我们可以选择阻塞队列,同上一期类似,定时任务容器对顺序有要求,而这里只需要基础的阻塞队列即可:
java
public class MyThreadPool {
//阻塞队列,避免其他容器等待时疯狂消耗CPU资源
BlockingQueue<Runnable> blockingQueue = new ArrayBlockingQueue<>(1024);//需要指定容量
Thread thread = new Thread(()->{
while(true) {
try {
Runnable command = blockingQueue.take();
command.run();
} catch (InterruptedException e) {
throw new RuntimeException(e);
}
}
}, "唯一线程");
{//启动线程,创建类时会执行
thread.start();
}
void execute(Runnable command) {
//offer区别于add会有个返回值,我们会用到这个值来判断
boolean offfer = blockingQueue.offer(command);
}
}拓展:
InterruptedException在这里的逻辑是运行时被中断,则需要手动进行异常的catch处理。
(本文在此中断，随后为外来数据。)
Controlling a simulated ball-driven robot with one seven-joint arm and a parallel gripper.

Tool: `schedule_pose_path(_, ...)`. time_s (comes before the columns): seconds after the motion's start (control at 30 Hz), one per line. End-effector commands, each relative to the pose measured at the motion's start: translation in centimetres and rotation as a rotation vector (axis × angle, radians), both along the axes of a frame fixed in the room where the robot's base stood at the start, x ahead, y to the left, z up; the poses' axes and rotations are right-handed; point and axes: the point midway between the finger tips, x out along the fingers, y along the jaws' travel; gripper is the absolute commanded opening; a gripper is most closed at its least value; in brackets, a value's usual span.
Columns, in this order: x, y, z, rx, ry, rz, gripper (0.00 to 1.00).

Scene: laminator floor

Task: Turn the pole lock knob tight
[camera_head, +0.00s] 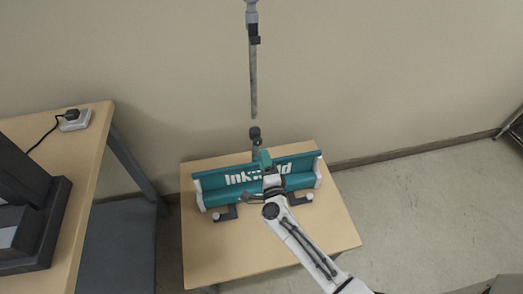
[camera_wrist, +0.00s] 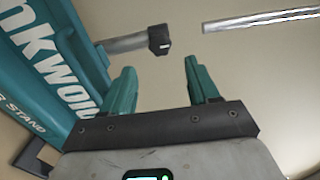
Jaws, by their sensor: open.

我们的sleep也有这个异常,JUC包里几乎所有需要等待的方法都有这个异常,除了locksupport的park方法
到这里我们就完成了一个线程的线程池了,由于我们的阻塞队列逻辑,不会自动停止需要我们手动停止:
实现池中的多个线程(corePoolSize)
只有一个线程显然不能满足我们的需求
java
public class MyThreadPool {
//阻塞队列,避免其他容器等待时疯狂消耗CPU资源
BlockingQueue<Runnable> blockingQueue = new ArrayBlockingQueue<>(1024);//需要指定容量
//将线程里的运行逻辑提取成一个共用task
private final Runnable task = ()->{
while(true) {
try {
Runnable command = blockingQueue.take();
command.run();
} catch (InterruptedException e) {
throw new RuntimeException(e);
}
}
};
private int corePoolSize = 10;
//用容器存储线程,我们应该有多少个线程?
List<Thread> threadList = new ArrayList<>();
void execute(Runnable command) {
//offer区别于add会有个返回值,我们会用到这个值来判断
boolean offfer = blockingQueue.offer(command);
}
}因此,我们将线程复用的逻辑提取成一个Runnable,并用容器存储线程 ,用corePoolSize表示数量
完善execute逻辑(maxSize)
当我们的offer返回false,便是说明我们的线程已经用完了
java
private int corePoolSize = 10;
private int maxSize = 16;
//用容器存储线程
List<Thread> coreList = new ArrayList<>();
//核心线程已满,需要辅助线程来帮我们处理任务
List<Thread> supportList = new ArrayList<>();//maxSize-corePoolSize
void execute(Runnable command) {
//判断ThreadList有多少元素,没到corePoolSize就创建线程
if(coreList.size()<corePoolSize){
Thread thread = new Thread(task);
coreList.add(thread);
thread.start();
}
//offer区别于add会有个返回值,我们会用到这个值来判断
if(!blockingQueue.offer(command)){
Thread thread =new Thread(task);
supportList.add(thread);
thread.start();
}
}这里便引入了maxSize,核心线程已满,需要辅助线程来帮我们处理任务,用supportList来存
Q:如果辅助线程也满了怎么办呢?同时我们这里操作不是原子的,涉及线程安全问题
PS:演示demo就不解决线程安全问题了(CAS和锁),但是我们要知道
再完善下execute
java
private int corePoolSize = 10;
private int maxSize = 16;
//用容器存储线程
List<Thread> coreList = new ArrayList<>();
//核心线程已满,需要辅助线程来帮我们处理任务
List<Thread> supportList = new ArrayList<>();//maxSize-corePoolSize
void execute(Runnable command) {
//判断ThreadList有多少元素,没到corePoolSize就创建线程
if(coreList.size()<corePoolSize){
Thread thread = new Thread(task);
coreList.add(thread);
thread.start();
}
//offer区别于add会有个返回值,我们会用到这个值来判断
if(blockingQueue.offer(command)) return;
if(coreList.size() + supportList.size() < maxSize){
Thread thread =new Thread(task);
supportList.add(thread);
thread.start();
}
//在多线程环境下,因为不是原子即使刚创建,也可能满
if(!blockingQueue.offer(command)){
throw new RuntimeException("阻塞队列满了!")
}
}优化:辅助线程空闲释放
一个线程如何让自己在空闲的时候结束呢?
我们设置一个超时时间,超过了超时时间仍然没拿到任务,说明此时的线程池不忙碌,辅助线程就应该自己结束。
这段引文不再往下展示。